Long-term investment implications:


Given the timing of US elections in late 2020, China may decide to play the long game to see if the current US administration gets re-elected.   China has a ‘national team’ of state-owned enterprises, banks, and brokerages that are ready to step in to backstop the equity and currency markets.  China also has no opposition party and a friendly media apparatus.  In recent speeches, President Xi has alluded to a new ‘Long March’, invoking a time of hardship and austerity for the Chinese people.  The Long March refers to a grueling 4,000-mile journey taken by the Chinese Communist Party in 1934 as they fled the Nationalist Army under Chiang Kai-shek.  When they regrouped and reclaimed China in 1949, the Long March became a key inflection point in the Party’s history.   All signs are pointing to the Chinese getting prepared for a protracted trade conflict with the U.S.


As this plays out, defensive sectors and more value-oriented investments have a higher chance of long-term outperformance.  India and Indonesia also look to be favorable markets to get emerging markets exposure without trade war concerns.  Both countries may embark on ambitious domestic initiatives, which would include further infrastructure growth and urbanization.  Demographics in both countries will be favorable for many years, and GDP growth should remain above global averages.  




Our base line assumption is that a trade deal gets done by the G-20 meeting at the end of June, giving both sides the opportunity to save face and please internal constituents.
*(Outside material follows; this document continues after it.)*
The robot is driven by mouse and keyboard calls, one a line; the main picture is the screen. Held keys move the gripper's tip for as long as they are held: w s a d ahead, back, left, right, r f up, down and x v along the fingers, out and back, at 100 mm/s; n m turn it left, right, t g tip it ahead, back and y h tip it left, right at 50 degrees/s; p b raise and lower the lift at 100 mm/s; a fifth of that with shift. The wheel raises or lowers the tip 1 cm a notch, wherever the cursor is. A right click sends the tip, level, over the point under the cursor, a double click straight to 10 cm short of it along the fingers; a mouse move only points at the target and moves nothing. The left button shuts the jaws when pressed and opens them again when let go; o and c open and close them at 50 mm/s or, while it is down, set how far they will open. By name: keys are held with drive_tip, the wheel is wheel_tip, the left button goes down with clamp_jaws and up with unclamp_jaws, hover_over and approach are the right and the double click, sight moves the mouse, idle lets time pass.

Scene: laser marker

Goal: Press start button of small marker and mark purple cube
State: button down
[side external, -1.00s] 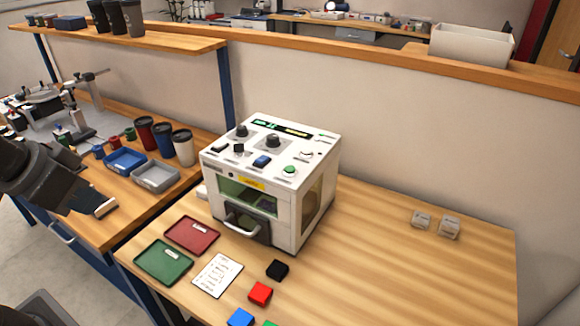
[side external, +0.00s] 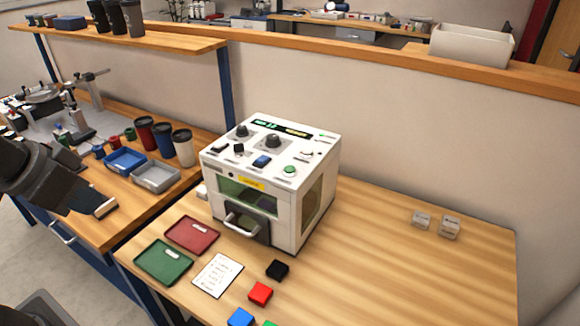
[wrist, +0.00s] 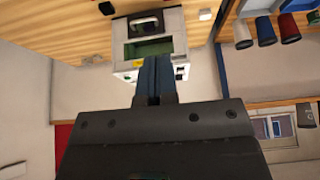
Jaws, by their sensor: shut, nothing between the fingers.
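The small marker (side external: 270,185) is a white box on the wooden table, with knobs and buttons on top and a handled front door (side external: 245,224). A round green button (side external: 289,170) is near its top's right front edge; I cannot read its label. No purple cube is clearly visible; a dark purplish patch (side external: 267,203) shows behind the green front window, and I cannot tell what it is. My gripper (side external: 106,208) is shut and empty, left of the marker and apart from it. In the wrist view, its fingers (wrist: 154,62) point toward the marker (wrist: 150,32).
Black (side external: 277,269), red (side external: 260,293) and blue (side external: 240,317) cubes lie before the marker, with a green one partly cut off. Red (side external: 180,241) and green (side external: 150,268) trays and a paper sheet (side external: 208,281) lie front left. The table's right side is mostly clear.

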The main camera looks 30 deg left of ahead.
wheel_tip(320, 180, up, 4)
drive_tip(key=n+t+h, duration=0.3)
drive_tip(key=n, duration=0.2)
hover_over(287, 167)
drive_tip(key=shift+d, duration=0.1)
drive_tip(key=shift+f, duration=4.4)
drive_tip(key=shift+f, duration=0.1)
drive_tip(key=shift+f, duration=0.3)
Longer-term, trade negotiations may just be the first volley in a broader economic, trade, technological, and geopolitical realignment of power between the US and China.   While this argues for a more defensive posture, emerging markets investors should note that the asset class is broad and there are many attractive regions outside of China.  Any further volatility in the asset class should lead long-term investors to a greater overall opportunity set.